AWS Glue charges $0.44 per DPU-hour. A minimal job (2 DPUs) running for 10 minutes costs ~$0.15. A feature engineering job processing 100GB might cost $2-10. Monthly costs depend entirely on job frequency and data volume.

For SQL transformations within an existing warehouse, dbt is nearly free (warehouse compute is shared). For ETL from external sources, Glue’s pay-per-use model is cost-effective.

Developer Experience

dbt is beloved by analytics engineers and data scientists who think in SQL. The project structure is clean: models in SQL files, tests as YAML, documentation auto-generated. The CLI is fast and the feedback loop is tight.

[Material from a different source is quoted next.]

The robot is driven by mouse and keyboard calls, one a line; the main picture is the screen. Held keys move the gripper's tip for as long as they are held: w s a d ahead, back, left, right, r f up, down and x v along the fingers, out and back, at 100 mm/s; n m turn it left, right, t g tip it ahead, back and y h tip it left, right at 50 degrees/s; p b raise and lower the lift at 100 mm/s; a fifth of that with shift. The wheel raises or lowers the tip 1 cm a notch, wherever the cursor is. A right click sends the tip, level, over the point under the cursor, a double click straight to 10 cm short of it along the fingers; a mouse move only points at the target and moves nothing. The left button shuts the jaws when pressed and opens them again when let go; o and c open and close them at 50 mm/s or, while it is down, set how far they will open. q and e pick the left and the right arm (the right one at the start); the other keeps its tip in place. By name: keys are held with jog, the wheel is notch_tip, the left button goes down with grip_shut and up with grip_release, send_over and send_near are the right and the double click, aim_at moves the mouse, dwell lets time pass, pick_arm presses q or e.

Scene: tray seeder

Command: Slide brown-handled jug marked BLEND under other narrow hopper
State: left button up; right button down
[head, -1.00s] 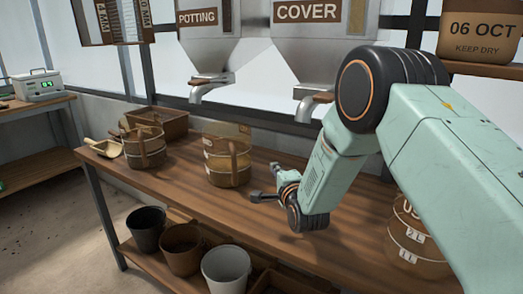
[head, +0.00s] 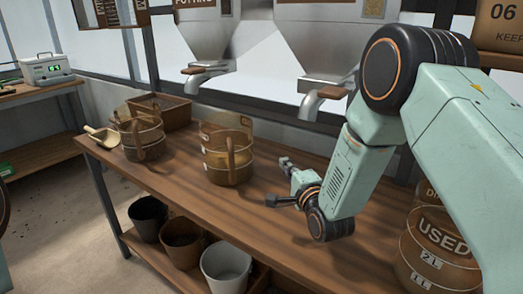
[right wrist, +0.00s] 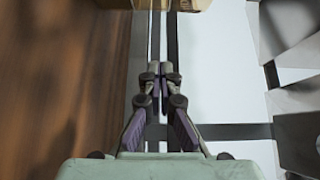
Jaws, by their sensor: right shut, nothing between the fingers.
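A jug with a brown handle (head: 228,160) stands upright on the bench, between the two hopper spouts in the picture; no BLEND mark can be read. A similar jug (head: 141,138) stands further left. My right gripper (head: 277,181) is just right of the middle jug, apart from it, low over the bench. It is shut and empty; its fingers meet in the right wrist view (right wrist: 160,72). The left hopper (head: 215,40) is marked POTTING, its label partly cut off. The right hopper (head: 310,50) has its spout above and right of my gripper. My left gripper is out of view.
A jug marked USED (head: 445,235) stands at the bench's right end, partly behind my right arm. A brown tray (head: 165,112) and a scoop (head: 103,137) are at the far left. Several pots sit below. Bare bench (head: 250,205) lies in front of the middle jug.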

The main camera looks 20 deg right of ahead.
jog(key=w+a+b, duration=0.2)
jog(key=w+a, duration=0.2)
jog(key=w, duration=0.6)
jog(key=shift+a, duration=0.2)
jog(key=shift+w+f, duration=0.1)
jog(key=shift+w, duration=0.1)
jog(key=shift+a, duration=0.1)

Glue requires PySpark knowledge, which is less common than SQL. The development experience is improving (Glue Studio visual editor, Glue interactive sessions) but still more complex than dbt’s SQL-first approach. Debugging Spark jobs is harder than debugging SQL queries.

When to Choose dbt

  • Data is already in a warehouse (Redshift, Snowflake, BigQuery)
  • Transformations can be expressed in SQL
  • Feature engineering is primarily aggregations, joins, and window functions
  • Team includes SQL-proficient data analysts or analytics engineers
  • Data testing and documentation are priorities

When to Choose Glue

  • Need to extract data from diverse sources (databases, APIs, S3, streams)
  • Transformations require Python/PySpark (text processing, complex logic)
  • Data must be processed before loading into a warehouse
  • Working with raw, unstructured data (logs, JSON, nested structures)
  • Serverless execution without managing infrastructure

Using Both

A common and effective pattern: Glue handles extraction and initial loading (EL), dbt handles transformation (T). Glue moves raw data from source systems into the warehouse. dbt transforms raw data into clean, tested, documented feature tables within the warehouse. This separation of concerns plays to each tool’s strengths.